Oct
22

The XP Day Program. pt. 5

Testing. Coding. Testing. Coding.

Here are three more “technical” sessions for programmers and testers.

Emmanuel Gaillot and Christophe Thibaut show, in the form of a “Kata” exercise, how you can apply Test Driven Design in a functional language in their “Fugue about Paradigms and Functional Programming“. We’ve all seen TDD demos before, but this one is different in many ways. The particpants in the Paris Coding Dojo have developed several forms of programming exercises. In a Kata, the presenters solve a programming problem live, using TDD. The aim of the session is to take small, clear steps so that everyone in the audience understands how and why the presenters take each step. In this session, Emmanuel and Christophe will use the Haskell functional programming language instead of the more familiar object-oriented languages. It’s a great way to introduce an unfamiliar programming language. The session also raises the question if the functional programming paradigm leads us to solve problems differently.

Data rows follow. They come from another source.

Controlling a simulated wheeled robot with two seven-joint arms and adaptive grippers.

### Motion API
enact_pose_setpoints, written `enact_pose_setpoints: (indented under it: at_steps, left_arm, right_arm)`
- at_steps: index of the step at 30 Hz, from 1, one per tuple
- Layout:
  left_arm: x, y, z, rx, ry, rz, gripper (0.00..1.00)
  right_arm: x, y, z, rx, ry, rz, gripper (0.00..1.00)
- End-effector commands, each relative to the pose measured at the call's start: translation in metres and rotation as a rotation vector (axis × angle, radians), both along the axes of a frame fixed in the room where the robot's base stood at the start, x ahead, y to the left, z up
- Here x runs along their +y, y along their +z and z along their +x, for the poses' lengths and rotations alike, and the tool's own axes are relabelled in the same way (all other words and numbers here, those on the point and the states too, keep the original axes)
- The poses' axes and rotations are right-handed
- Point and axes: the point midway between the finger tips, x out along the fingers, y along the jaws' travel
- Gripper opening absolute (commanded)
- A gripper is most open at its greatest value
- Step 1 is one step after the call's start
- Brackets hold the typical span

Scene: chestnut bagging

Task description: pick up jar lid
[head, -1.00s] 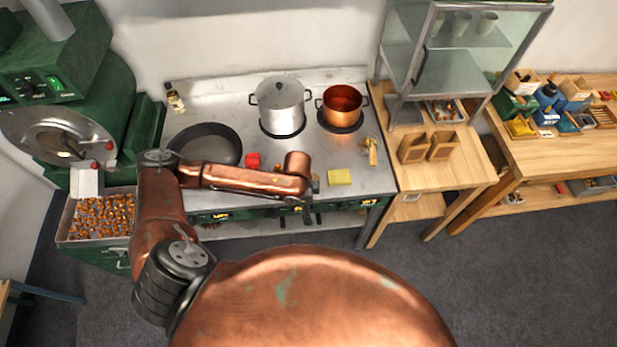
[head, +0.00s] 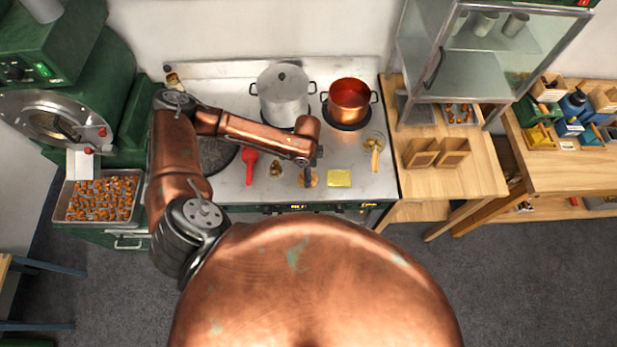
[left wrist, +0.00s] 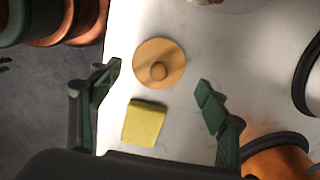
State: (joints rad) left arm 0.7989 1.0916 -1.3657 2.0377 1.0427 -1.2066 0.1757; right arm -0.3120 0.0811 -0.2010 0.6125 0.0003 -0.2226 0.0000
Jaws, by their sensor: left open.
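The jar lid is a round, light wooden disc with a small knob. It lies flat on the pale counter in the left wrist view (left wrist: 172,52). In the head view only part of it shows (head: 314,182), beside my gripper. My left gripper (left wrist: 159,80) is open and empty, above the counter. The lid shows between and just beyond its green fingertips, apart from both. In the head view my left gripper (head: 310,168) is small and partly hidden by my wrist. My right gripper is in neither view.
A yellow sponge (left wrist: 144,122) lies close beside the lid, between the fingers in the left wrist view. A red-handled utensil (head: 249,168) lies to the left. A steel pot (head: 284,98) and a copper pot (head: 350,93) stand behind.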

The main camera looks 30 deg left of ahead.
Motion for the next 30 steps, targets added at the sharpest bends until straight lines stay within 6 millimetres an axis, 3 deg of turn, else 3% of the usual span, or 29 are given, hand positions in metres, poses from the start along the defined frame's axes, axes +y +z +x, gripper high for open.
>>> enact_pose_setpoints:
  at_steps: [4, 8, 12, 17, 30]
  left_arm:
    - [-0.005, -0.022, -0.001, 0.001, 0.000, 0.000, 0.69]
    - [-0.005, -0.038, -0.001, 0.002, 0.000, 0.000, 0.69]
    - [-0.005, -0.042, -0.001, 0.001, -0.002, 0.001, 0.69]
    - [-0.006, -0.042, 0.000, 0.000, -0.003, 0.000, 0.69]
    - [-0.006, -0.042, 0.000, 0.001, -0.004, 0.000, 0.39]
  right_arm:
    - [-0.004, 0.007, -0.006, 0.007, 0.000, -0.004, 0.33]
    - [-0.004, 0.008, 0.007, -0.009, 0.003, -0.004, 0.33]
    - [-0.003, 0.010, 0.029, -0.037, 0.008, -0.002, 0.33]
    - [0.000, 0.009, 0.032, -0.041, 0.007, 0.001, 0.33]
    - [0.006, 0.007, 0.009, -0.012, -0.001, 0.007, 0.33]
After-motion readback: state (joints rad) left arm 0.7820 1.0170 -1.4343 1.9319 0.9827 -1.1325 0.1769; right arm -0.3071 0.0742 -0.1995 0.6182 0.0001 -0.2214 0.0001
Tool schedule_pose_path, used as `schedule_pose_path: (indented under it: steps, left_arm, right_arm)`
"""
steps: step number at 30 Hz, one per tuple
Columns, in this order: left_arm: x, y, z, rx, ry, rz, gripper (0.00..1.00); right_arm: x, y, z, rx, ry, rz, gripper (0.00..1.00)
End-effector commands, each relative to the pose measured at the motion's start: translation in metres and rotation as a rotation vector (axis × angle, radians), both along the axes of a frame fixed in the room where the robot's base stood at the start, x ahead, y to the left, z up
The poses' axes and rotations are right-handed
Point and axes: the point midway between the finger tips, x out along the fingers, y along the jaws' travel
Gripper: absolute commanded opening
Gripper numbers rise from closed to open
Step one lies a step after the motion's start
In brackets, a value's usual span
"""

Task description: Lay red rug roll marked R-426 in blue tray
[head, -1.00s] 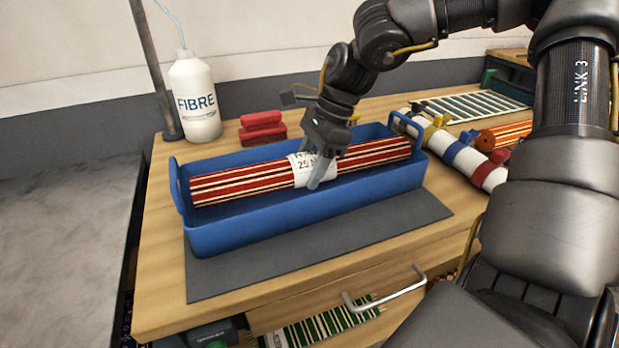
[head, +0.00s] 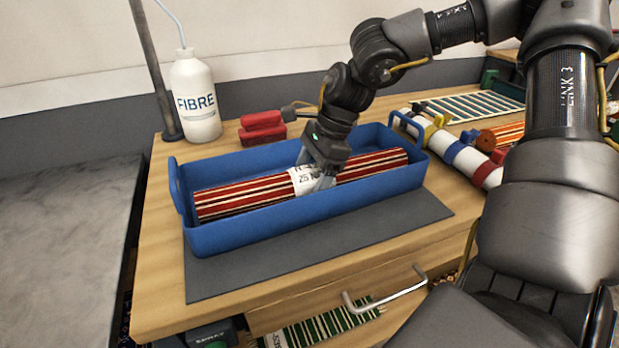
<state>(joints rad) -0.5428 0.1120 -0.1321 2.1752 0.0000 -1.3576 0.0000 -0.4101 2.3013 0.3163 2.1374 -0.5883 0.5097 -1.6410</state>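The red, black and cream striped rug roll (head: 245,195) lies lengthwise inside the blue tray (head: 290,222), below its rim. A white paper label (head: 304,179) wraps its middle; the gripper partly hides it and I cannot read its full marking. My right gripper (head: 318,184) reaches down into the tray from above, with its fingers closed about the roll at the label. The roll's underside is hidden by the tray's front wall, so I cannot see whether it touches the floor of the tray. My left gripper is not in view.
The tray stands on a grey mat (head: 340,245) on a wooden bench. A white FIBRE bottle (head: 195,100) and red blocks (head: 262,128) are behind it. A white tube with coloured bands (head: 468,158) lies at right. A drawer handle (head: 385,290) sticks out in front.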

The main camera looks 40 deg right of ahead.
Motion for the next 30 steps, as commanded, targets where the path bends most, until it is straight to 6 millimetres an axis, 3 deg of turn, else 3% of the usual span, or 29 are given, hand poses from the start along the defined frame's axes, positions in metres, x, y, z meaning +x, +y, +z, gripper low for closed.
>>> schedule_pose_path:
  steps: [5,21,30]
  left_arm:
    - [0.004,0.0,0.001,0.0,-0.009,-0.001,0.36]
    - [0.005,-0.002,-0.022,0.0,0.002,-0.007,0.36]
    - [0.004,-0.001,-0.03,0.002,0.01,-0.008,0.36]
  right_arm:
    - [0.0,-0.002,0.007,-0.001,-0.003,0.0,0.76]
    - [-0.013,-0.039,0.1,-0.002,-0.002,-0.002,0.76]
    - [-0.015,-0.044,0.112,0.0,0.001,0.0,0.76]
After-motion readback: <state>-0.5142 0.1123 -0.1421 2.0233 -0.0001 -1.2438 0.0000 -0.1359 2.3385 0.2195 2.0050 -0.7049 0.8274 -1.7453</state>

Anko Tijman will present and discuss ways to “Build and Agile Test strategy“. Agile methods have done much to emphasize testing and bring it to the attention of developers. The gap between testers and developers has become smaller. Anko will tell us more about extending agility deeper into the testing profession.

Vera Peeters asks a controversial question: “Is JUnit overdesigned?“. Could it really be that a tool written by Mr Kent “You Aren’t Going to Need It!” Beck contains some stuff you don’t need? I’m shocked! How many of your unit testing framework features do you use? How much do you use of other frameworks’ features? What is the cost of frameworks, of reuse? When is it more effective and economical to write than to reuse? Discuss these and other burning questions in this workshop.